Blogh an seanchai

A lighter shade of The Pale

March 27, 2007

Film Review: Once


once
Originally uploaded by iomhanna.
This film won a prize a Sundance apparently. A down-and-out Irish singer-songwriter meets a struggling Czech pianist immigrant in Dublin. It's the old story, boy with emotional baggage meets girl with emotional baggage. They have good times, they fall out, they make music and well, I won't spoil the rest.

The star, Glen Hansard, has been around since the 1980s, with his band, The Frames. The film has the feel of 1980s Dublin, the crumbling buildings, the squalid apartments, the sense that the only way to succeed in life is to play music and move to London. Yet the co-star, Marketa Irglova, represents the new Dublin, shiny and prosperous where only Slavs live in squalid crumbling apartments.

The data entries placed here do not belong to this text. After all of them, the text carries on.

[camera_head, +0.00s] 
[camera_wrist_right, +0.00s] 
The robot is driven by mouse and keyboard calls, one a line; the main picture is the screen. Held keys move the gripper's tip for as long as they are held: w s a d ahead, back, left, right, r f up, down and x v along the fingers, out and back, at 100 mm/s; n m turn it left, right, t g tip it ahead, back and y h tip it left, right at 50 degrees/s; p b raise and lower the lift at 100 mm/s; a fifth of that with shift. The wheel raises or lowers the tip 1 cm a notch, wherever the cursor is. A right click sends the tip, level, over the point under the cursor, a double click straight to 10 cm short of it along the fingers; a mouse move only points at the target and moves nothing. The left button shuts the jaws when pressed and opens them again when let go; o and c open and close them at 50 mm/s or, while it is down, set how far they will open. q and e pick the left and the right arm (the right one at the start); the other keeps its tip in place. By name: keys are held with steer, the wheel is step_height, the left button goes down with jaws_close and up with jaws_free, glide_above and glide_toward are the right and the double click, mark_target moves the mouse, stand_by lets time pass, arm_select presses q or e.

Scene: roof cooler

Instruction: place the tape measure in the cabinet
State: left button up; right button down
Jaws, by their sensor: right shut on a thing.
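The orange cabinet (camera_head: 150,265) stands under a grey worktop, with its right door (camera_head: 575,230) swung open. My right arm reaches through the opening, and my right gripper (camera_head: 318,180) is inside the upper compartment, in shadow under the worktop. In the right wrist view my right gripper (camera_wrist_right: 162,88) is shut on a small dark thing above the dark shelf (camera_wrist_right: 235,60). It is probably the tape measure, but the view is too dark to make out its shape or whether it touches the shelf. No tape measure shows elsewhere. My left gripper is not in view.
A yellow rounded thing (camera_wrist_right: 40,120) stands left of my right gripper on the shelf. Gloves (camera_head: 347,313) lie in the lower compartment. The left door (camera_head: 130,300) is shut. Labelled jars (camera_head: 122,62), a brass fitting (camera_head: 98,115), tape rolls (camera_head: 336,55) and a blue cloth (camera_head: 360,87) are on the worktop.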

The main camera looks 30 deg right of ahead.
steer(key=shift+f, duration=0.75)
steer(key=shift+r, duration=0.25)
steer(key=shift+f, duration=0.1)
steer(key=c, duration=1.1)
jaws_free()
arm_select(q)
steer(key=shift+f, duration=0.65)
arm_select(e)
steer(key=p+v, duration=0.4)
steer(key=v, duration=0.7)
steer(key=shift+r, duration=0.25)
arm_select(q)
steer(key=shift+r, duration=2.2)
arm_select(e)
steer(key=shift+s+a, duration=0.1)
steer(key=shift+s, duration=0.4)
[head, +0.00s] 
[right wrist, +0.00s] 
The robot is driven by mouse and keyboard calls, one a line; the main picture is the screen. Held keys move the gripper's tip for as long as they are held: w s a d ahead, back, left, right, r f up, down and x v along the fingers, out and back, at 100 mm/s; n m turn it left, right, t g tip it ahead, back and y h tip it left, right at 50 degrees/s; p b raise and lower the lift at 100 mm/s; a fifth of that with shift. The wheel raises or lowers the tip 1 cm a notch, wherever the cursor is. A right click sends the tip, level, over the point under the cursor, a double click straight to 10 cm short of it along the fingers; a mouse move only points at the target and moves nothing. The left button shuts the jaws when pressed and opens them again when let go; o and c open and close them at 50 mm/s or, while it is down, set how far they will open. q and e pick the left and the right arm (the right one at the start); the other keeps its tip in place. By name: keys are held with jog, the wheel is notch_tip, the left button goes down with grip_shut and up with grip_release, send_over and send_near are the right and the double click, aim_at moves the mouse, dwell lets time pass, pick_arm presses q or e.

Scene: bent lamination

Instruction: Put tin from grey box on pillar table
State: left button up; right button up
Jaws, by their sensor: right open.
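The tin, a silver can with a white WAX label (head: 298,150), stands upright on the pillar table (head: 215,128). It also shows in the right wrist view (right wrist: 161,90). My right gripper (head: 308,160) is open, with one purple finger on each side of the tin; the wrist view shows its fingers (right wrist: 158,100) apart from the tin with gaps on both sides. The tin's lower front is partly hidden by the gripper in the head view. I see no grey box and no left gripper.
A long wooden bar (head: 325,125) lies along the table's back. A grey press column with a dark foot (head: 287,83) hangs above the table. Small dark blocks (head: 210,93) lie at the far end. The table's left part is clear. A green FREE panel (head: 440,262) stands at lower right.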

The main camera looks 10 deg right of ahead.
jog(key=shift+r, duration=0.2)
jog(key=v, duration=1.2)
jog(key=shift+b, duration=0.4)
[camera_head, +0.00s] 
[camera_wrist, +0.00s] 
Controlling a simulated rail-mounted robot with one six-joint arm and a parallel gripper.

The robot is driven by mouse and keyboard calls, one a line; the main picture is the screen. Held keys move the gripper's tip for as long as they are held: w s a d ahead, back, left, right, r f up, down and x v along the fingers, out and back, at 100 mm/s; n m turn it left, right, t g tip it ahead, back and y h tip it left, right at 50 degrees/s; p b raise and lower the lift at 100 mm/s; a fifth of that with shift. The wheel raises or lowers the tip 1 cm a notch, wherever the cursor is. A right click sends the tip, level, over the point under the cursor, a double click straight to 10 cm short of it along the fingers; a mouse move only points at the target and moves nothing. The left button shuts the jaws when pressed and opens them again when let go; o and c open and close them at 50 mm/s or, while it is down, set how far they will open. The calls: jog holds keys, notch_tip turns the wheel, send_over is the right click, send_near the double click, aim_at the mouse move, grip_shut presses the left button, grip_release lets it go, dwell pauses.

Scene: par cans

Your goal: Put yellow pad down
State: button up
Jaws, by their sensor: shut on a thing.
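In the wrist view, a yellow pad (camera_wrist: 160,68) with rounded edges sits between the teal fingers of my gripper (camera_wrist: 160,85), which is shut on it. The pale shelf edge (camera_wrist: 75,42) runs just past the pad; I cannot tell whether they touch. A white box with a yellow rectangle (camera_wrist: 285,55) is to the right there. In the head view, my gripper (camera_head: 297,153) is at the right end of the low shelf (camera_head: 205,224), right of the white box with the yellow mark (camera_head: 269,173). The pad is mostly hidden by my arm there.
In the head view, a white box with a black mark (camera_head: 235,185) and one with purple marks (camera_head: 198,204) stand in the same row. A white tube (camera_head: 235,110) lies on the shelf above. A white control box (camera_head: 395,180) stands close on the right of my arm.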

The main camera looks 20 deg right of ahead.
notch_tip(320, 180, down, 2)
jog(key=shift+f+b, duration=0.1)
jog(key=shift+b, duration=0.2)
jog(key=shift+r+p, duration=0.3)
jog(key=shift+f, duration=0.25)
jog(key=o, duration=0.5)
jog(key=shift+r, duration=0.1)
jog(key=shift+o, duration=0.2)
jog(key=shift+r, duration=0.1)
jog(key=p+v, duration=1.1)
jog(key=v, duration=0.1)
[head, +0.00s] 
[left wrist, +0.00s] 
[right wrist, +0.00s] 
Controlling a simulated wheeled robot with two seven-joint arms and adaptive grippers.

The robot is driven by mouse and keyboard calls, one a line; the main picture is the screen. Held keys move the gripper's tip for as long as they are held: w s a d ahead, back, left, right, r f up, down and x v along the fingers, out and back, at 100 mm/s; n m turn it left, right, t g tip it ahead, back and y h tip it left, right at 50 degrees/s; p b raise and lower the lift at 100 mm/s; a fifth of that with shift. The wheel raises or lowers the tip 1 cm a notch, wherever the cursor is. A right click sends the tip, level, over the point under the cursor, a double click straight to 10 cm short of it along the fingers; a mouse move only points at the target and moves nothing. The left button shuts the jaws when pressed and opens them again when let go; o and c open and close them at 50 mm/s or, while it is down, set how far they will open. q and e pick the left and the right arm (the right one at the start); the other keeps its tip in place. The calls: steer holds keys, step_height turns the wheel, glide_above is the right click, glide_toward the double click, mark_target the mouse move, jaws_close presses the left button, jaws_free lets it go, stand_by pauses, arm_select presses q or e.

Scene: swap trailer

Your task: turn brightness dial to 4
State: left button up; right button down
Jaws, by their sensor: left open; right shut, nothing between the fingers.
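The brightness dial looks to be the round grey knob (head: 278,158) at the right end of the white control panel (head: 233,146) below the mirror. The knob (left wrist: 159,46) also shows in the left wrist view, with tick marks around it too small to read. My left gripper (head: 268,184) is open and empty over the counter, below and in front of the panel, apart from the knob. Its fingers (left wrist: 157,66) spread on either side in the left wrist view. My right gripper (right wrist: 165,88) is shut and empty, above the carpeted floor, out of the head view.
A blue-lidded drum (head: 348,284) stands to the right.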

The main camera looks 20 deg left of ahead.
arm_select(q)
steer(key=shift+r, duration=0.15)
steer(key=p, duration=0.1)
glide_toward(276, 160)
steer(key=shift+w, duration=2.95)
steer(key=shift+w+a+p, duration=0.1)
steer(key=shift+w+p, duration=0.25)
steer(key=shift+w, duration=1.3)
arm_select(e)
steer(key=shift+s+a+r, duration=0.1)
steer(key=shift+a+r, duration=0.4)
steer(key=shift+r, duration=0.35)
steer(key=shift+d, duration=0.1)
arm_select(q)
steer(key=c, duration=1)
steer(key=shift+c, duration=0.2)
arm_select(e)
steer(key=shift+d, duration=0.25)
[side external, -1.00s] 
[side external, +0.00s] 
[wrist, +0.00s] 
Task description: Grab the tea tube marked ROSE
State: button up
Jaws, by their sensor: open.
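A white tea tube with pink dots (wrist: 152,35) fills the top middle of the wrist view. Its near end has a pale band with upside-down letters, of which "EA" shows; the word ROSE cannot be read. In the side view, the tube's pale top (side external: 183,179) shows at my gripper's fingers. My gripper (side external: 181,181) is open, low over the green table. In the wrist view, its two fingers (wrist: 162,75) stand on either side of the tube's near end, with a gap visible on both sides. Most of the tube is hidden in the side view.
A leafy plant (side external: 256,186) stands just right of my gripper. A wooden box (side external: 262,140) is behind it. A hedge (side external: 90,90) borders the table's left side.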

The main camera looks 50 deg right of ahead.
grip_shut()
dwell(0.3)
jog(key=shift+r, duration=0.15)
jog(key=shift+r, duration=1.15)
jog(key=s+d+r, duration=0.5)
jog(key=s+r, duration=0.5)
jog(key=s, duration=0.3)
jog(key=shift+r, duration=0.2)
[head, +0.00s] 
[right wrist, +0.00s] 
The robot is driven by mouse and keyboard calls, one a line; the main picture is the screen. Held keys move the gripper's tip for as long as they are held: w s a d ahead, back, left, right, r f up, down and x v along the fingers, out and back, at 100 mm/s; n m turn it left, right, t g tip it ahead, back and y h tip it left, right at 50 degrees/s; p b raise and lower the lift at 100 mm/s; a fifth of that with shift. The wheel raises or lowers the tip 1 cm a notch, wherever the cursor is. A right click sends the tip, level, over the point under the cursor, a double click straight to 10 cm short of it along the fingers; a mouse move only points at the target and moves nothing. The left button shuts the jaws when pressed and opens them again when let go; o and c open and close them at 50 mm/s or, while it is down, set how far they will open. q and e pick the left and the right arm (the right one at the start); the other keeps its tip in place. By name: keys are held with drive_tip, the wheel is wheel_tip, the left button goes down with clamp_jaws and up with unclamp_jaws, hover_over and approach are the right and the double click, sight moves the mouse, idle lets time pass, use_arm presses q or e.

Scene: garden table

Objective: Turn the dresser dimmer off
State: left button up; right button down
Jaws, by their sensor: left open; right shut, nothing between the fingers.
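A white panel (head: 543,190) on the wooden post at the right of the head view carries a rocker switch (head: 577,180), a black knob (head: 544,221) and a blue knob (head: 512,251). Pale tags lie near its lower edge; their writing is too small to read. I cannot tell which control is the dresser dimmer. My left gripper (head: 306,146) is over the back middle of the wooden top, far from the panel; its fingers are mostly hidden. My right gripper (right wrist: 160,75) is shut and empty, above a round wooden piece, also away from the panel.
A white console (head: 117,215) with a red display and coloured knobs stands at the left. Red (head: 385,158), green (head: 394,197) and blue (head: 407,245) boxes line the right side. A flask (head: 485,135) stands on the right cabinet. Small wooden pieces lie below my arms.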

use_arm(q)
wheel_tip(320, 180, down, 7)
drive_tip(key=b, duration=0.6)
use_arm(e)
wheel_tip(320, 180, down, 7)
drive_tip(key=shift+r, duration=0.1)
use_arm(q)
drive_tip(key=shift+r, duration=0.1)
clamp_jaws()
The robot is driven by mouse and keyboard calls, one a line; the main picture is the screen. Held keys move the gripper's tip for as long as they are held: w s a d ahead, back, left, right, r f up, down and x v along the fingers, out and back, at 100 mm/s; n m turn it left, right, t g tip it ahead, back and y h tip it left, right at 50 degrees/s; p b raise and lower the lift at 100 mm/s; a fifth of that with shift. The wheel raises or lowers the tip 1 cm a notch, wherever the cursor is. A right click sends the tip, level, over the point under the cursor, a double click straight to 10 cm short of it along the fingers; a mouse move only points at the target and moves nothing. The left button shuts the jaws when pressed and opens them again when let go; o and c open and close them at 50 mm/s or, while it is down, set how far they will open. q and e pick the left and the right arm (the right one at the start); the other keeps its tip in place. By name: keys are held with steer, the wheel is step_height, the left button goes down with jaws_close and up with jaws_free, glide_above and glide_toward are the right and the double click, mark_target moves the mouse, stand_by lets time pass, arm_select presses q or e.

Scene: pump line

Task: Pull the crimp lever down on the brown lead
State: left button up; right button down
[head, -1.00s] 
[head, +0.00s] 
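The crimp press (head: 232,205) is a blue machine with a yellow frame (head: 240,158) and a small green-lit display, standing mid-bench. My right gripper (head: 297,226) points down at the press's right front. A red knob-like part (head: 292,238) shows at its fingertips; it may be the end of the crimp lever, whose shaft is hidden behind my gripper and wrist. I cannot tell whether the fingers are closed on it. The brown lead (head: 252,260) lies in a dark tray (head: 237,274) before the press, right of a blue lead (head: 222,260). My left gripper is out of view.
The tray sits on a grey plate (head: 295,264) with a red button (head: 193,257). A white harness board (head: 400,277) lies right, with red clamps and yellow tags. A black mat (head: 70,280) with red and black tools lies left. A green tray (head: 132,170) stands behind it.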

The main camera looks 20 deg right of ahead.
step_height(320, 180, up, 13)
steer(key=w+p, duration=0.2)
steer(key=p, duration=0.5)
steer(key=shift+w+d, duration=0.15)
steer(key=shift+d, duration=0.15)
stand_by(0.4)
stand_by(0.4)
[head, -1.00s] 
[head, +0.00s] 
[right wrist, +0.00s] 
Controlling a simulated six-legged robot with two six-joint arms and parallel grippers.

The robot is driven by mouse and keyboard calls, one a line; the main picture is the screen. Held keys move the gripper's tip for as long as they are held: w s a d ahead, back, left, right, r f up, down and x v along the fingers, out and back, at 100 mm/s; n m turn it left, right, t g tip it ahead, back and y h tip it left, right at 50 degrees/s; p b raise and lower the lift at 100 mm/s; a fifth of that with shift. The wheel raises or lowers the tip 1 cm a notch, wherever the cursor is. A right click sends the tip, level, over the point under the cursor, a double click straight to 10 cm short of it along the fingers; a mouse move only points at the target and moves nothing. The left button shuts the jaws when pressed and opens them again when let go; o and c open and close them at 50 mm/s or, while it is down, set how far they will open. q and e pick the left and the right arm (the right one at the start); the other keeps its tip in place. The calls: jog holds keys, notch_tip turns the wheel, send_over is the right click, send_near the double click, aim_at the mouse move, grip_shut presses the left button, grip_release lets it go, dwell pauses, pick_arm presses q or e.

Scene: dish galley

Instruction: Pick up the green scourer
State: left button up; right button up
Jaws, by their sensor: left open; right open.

Our Czech correspondent writes that the film shows Hansard's Czech influences:

"Hansard is very fond of Czecho. He bought a recording studio in Moravia apparently and a flat in Nusle. He has appeared on a fairly well known chat show here (via interpreter) where he claims the Czechs and Irish have a lot in common spiritually and musically and tells stories about how he bought one of his girlfriends a grave for her birthday so they could be bruried romantically together. Seems to be a affable chap who has made a few quid from playing run-of-the-mill music with great enthusiasm. Czechs love grainy gritty movies due to their cynical attitude to life. Top hits here are about depressed single mothers with bawling kids in which they'll calmly have a five minute sequence of her cleaning up the flat after her drunk boyfriend, while he snores with his mouth open on the couch after giving her a few belts and theres no sound except her whimpering and the clink of plates."

Definitely go see Once, for the music if nothing else.